WHAT YOU NEED TO DO
Quote exactly the lines from the line containing "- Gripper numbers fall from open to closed" to the line containing "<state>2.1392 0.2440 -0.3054", both lines included, please, and nothing more.

Data items
#####
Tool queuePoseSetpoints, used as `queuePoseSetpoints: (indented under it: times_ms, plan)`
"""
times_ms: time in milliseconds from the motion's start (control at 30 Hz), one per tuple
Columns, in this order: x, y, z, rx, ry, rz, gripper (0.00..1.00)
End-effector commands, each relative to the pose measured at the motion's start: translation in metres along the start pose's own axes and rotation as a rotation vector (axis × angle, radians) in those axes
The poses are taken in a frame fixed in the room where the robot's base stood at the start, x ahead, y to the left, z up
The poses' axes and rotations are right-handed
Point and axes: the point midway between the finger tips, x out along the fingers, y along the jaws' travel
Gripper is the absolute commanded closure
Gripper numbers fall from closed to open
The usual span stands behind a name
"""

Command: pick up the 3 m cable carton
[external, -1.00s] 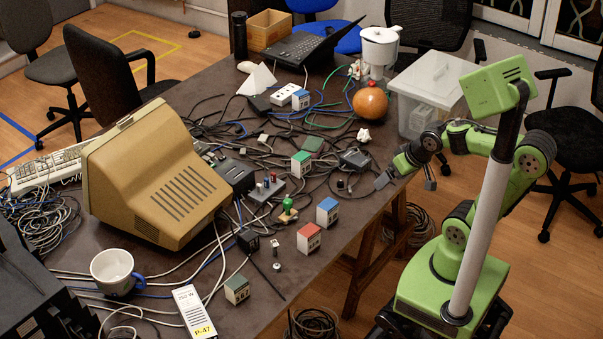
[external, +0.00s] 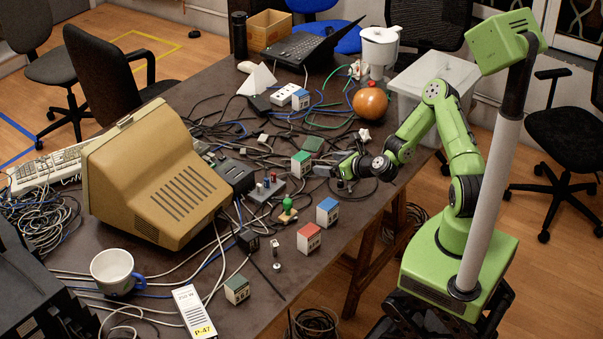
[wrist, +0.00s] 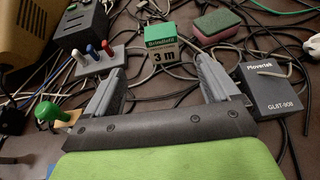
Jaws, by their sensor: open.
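The 3 m cable carton (external: 301,163) is a small white box with a green top, standing among cables on the table. In the wrist view the carton (wrist: 161,45) shows its "3 m" label ahead of the fingertips, roughly centred between them. My gripper (external: 332,178) is low over the table, just to the right of the carton in the external view. In the wrist view my gripper (wrist: 157,69) is open, its two grey fingers spread wider than the carton, with nothing held. I cannot tell whether the carton's base touches any cables.
A grey adapter (wrist: 275,92) lies right of my right finger. A switch box with coloured levers (wrist: 104,60) and a green-knobbed piece (wrist: 50,112) stand on the left. A green sponge (wrist: 216,23) lies beyond the carton. Blue (external: 327,212) and red (external: 309,238) cartons stand nearer the front edge.

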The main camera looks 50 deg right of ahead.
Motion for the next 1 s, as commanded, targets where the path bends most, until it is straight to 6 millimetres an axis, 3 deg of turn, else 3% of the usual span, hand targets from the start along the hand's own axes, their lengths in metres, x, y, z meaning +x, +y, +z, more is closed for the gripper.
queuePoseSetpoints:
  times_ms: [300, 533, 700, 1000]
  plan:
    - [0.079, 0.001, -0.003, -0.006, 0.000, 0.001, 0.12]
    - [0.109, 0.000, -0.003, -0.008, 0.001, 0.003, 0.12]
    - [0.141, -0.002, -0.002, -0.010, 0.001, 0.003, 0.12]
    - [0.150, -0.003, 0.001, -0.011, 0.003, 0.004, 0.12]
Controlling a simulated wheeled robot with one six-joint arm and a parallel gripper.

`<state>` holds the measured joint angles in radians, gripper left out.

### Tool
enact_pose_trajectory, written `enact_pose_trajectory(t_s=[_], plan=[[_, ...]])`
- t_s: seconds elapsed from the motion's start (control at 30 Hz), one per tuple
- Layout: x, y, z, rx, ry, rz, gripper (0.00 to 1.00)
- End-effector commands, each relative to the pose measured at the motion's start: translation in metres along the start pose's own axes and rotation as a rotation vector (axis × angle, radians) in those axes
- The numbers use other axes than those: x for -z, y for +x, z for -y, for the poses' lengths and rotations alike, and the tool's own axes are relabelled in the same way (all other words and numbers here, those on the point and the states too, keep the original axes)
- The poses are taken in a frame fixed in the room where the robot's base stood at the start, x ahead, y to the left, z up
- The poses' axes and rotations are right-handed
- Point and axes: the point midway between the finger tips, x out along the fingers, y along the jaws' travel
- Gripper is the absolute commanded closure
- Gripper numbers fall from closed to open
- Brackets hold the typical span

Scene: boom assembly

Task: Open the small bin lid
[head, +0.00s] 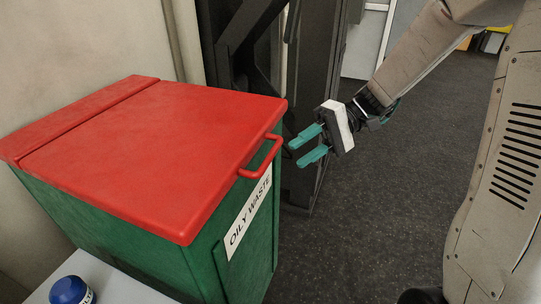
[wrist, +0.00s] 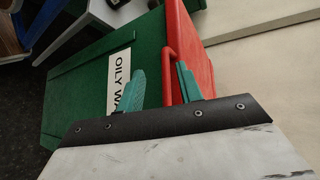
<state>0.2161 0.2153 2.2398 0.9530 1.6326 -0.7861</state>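The bin (head: 140,240) is green with a red lid (head: 150,140) and an "OILY WASTE" label on its front. The lid lies flat and closed. A red bar handle (head: 265,160) sticks out from the lid's front edge. My gripper (head: 303,147) has two teal fingers held apart, just right of the handle in the head view. In the wrist view the handle (wrist: 170,62) shows between the two spread fingers, beyond my gripper (wrist: 162,82). I see no clear contact with it.
A dark metal frame (head: 300,90) stands behind the bin. A pale surface with a blue round-topped object (head: 70,290) is at the lower left, beside the bin. A wall is close on the left. The dark floor (head: 400,190) right of the bin is clear.

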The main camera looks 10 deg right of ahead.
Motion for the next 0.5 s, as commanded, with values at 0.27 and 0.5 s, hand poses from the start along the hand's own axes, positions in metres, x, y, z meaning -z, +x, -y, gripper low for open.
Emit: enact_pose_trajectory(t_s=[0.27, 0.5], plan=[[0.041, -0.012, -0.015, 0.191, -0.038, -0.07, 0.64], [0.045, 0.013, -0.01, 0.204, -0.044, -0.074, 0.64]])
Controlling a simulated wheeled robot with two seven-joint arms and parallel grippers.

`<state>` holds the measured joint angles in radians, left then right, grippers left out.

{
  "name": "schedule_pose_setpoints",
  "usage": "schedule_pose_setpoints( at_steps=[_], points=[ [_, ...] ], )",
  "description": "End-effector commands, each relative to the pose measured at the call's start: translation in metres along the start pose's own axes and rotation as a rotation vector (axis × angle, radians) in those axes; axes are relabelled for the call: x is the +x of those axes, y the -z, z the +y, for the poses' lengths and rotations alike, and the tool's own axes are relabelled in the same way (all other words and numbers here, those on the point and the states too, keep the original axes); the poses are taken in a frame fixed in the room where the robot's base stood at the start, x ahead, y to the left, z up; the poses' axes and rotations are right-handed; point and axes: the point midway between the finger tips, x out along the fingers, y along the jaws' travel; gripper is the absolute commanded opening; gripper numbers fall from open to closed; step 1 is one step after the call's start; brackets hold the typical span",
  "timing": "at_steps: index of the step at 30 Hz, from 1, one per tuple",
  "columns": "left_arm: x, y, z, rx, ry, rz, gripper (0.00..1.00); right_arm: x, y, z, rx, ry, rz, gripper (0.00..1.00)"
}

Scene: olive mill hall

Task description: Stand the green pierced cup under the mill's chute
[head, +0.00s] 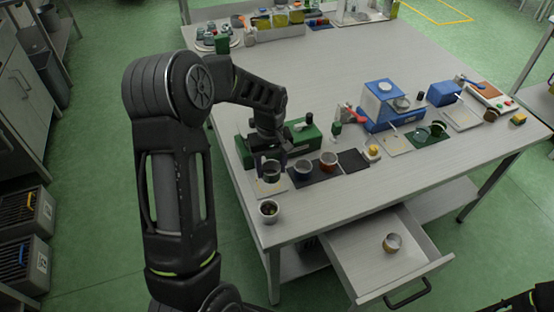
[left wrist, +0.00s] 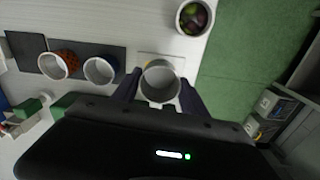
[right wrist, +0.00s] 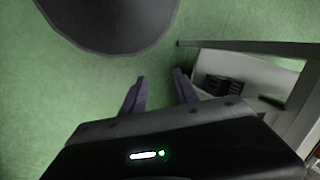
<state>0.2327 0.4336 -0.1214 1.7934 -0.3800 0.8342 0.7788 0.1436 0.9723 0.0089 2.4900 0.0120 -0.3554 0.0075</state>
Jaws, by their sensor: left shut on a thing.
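My left gripper (head: 270,160) is shut on a grey cup (left wrist: 160,82), which shows upright between the fingers in the left wrist view. It is over a pale square mat (head: 270,188) at the table's near left; I cannot tell whether it touches the mat. A dark green cup (head: 437,128) stands on a green mat at the right; its holes are too small to make out. The blue machine (head: 380,104), seemingly the mill, stands left of that cup, with a pale mat (head: 394,145) in front. My right gripper (right wrist: 158,92) is open and empty, above the floor.
A blue cup (head: 303,168) and an orange-brown cup (head: 328,161) stand on a dark mat beside the held cup. A cup of olives (head: 268,210) is at the near corner. An open drawer (head: 360,268) holds another cup (head: 392,242). The table's middle back is clear.

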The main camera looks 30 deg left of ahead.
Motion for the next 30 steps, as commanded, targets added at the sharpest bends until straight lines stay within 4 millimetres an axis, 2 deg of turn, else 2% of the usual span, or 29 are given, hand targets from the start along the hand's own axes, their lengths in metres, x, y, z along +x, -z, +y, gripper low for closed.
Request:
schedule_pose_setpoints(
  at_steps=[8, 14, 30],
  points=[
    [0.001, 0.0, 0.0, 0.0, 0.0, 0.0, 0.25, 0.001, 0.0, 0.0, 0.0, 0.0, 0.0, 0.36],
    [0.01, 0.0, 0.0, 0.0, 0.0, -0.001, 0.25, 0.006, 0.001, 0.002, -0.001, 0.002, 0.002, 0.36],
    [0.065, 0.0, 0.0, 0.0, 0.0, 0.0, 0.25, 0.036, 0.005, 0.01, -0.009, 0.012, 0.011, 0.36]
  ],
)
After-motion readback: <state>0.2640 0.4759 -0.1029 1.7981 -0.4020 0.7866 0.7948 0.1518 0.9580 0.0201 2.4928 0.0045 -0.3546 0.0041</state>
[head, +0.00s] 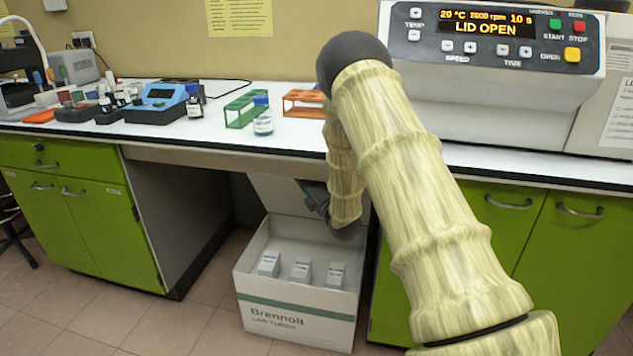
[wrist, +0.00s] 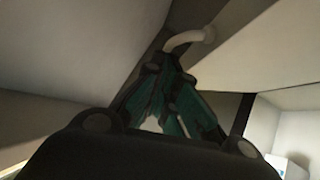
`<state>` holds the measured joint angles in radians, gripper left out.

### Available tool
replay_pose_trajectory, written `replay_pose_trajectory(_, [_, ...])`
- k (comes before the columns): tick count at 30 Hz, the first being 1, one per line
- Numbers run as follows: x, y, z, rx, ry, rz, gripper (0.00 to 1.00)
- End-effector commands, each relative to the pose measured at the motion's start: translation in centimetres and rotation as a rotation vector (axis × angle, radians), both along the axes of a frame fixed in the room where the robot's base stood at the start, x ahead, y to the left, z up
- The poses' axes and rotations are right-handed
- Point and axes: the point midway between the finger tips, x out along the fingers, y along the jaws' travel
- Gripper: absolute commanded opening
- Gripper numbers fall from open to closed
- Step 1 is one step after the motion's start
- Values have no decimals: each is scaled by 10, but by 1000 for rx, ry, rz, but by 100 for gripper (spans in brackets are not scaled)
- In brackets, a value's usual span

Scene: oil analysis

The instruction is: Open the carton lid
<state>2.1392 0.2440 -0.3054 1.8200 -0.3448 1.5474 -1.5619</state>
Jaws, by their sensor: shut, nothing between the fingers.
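The white carton (head: 295,318), marked "Brennolt Lab Tubes", stands on the floor under the bench. Its top is open, and three small white boxes show inside. The carton lid (head: 268,195) stands raised at the back, partly hidden by my arm. My gripper (head: 306,188) is beside the raised lid, above the carton's back, small and partly hidden in the head view. In the wrist view my gripper (wrist: 170,85) is shut and empty. A pale curved handle (wrist: 188,38) on a pale panel is close beyond the fingertips; I cannot tell whether they touch.
The bench top (head: 215,138) runs above the carton, with a green rack (head: 243,112) and an orange rack (head: 303,104) on it. Green cabinets (head: 75,220) stand left and right of the knee space. The floor (head: 185,325) in front is clear.

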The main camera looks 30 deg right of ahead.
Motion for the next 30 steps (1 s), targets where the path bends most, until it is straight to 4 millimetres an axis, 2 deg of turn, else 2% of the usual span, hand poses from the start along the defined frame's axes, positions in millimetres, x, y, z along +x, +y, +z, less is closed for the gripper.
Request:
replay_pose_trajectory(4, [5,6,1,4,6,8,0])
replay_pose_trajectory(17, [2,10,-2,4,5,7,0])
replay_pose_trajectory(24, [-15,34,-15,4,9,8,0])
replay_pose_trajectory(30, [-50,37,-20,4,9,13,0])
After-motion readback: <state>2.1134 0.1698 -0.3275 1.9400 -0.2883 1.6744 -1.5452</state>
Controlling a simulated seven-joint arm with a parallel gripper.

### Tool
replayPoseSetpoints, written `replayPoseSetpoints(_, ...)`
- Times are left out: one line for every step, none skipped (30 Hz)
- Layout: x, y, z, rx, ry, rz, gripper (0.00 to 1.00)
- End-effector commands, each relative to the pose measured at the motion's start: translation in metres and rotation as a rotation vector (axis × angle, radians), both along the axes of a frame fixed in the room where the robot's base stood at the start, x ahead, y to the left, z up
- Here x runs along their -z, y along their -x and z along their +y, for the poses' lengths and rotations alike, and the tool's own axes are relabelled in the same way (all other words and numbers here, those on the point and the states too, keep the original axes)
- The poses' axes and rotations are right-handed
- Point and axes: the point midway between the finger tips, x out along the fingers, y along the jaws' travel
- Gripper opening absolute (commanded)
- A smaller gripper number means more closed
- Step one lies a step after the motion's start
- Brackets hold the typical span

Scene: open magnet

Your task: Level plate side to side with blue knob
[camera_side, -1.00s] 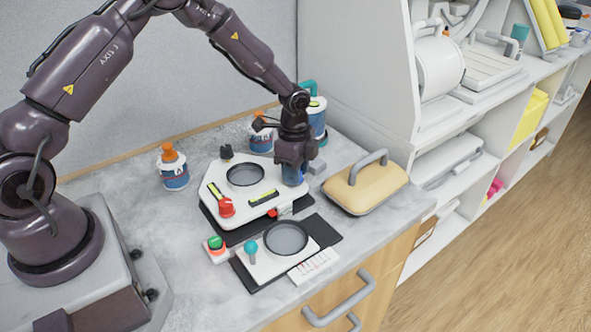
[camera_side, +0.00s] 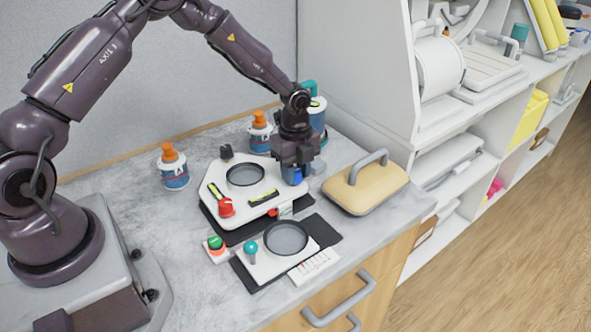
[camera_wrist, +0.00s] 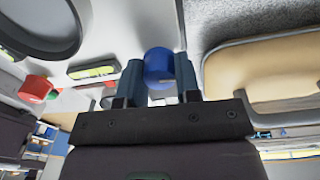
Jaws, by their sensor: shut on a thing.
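The white plate (camera_side: 245,205) lies on the worktop with a dark round dish (camera_side: 245,175) in it. A blue knob (camera_side: 293,176) stands at its right corner. My gripper (camera_side: 294,172) points down over this corner and is shut on the blue knob, which shows between the two fingers in the wrist view (camera_wrist: 158,66). A red knob (camera_side: 226,207) is at the plate's front left. Two yellow-green bubble vials, one at the left (camera_side: 217,193) and one at the front (camera_side: 263,198), sit on the plate. The bubbles are too small to read.
A lower unit with a second round dish (camera_side: 286,238), a teal-topped lever (camera_side: 251,248) and a green button (camera_side: 215,243) stands in front. A tan handled case (camera_side: 366,188) is close right. Orange-capped bottles (camera_side: 173,168) stand behind.

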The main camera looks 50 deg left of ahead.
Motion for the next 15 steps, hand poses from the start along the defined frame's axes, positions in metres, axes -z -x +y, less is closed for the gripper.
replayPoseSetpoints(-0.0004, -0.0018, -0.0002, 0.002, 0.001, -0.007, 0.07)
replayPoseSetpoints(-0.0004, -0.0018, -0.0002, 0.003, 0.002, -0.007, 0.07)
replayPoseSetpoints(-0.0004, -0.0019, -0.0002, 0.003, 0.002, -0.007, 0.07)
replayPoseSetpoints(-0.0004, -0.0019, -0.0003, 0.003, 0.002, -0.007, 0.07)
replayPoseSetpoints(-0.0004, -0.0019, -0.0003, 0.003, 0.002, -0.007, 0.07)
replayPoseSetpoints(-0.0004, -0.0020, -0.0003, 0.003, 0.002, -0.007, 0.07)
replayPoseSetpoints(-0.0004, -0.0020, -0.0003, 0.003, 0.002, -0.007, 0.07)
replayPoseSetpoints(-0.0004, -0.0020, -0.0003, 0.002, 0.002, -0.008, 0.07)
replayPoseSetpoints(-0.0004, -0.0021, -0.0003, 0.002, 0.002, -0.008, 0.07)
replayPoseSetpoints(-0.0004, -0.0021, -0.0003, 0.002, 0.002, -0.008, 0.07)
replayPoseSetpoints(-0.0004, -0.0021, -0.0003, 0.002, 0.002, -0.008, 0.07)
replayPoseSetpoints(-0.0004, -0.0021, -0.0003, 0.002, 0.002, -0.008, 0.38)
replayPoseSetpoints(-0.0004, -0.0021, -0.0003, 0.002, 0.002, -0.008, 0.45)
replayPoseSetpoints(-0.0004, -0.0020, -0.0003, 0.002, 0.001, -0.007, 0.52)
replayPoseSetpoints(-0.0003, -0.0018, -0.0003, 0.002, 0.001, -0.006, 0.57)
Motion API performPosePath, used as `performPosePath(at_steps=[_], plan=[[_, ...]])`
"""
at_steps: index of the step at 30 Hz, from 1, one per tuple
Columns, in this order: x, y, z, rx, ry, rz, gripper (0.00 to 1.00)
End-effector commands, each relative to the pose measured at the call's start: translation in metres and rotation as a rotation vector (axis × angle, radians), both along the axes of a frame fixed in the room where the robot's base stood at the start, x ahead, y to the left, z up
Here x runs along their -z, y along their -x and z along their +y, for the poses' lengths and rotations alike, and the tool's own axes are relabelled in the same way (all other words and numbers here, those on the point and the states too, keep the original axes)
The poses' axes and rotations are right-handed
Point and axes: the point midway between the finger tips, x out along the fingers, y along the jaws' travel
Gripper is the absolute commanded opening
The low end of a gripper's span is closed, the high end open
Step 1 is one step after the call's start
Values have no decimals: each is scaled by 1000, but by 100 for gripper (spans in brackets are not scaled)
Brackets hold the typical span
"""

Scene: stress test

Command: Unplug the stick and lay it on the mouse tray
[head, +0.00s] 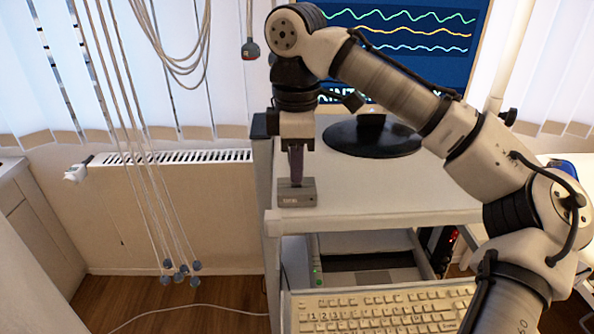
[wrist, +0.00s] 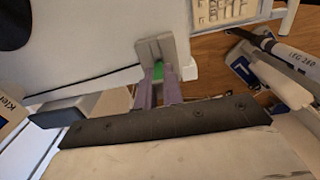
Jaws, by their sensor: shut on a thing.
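A small grey box (head: 297,193) stands on the front left corner of the white cart top; it also shows in the wrist view (wrist: 155,48). My gripper (head: 297,181) points down right at this box. In the wrist view its two purplish fingers (wrist: 158,84) are closed on a small green stick (wrist: 159,72) at the box. The stick's far end is hidden, so I cannot tell how deep it sits in the box. In the head view the stick is hidden by my fingers. I cannot make out a mouse tray for certain.
A black round monitor foot (head: 373,137) stands on the cart top (head: 400,190), which is otherwise mostly clear. A keyboard (head: 380,310) lies lower, in front of the cart. Several cables (head: 140,150) hang at the left before a radiator (head: 180,157).

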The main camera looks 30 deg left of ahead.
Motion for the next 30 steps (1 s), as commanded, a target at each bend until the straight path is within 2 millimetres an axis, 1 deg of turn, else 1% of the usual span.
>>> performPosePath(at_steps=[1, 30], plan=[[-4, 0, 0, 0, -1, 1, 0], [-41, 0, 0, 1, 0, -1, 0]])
#####
RESPONSE FOR THIS EXERCISE
- Gripper numbers fall from open to closed
- Step 1 is one step after the motion's start
- Values have no decimals: each is scaled by 10, but by 1000 for rx, ry, rz, but by 100 for gripper (spans in brackets are not scaled)
- In brackets, a value's usual span

Scene: oil analysis

The instruction is: Open the carton lid
<state>2.1392 0.2440 -0.3054 1.8200 -0.3448 1.5474 -1.5619</state>

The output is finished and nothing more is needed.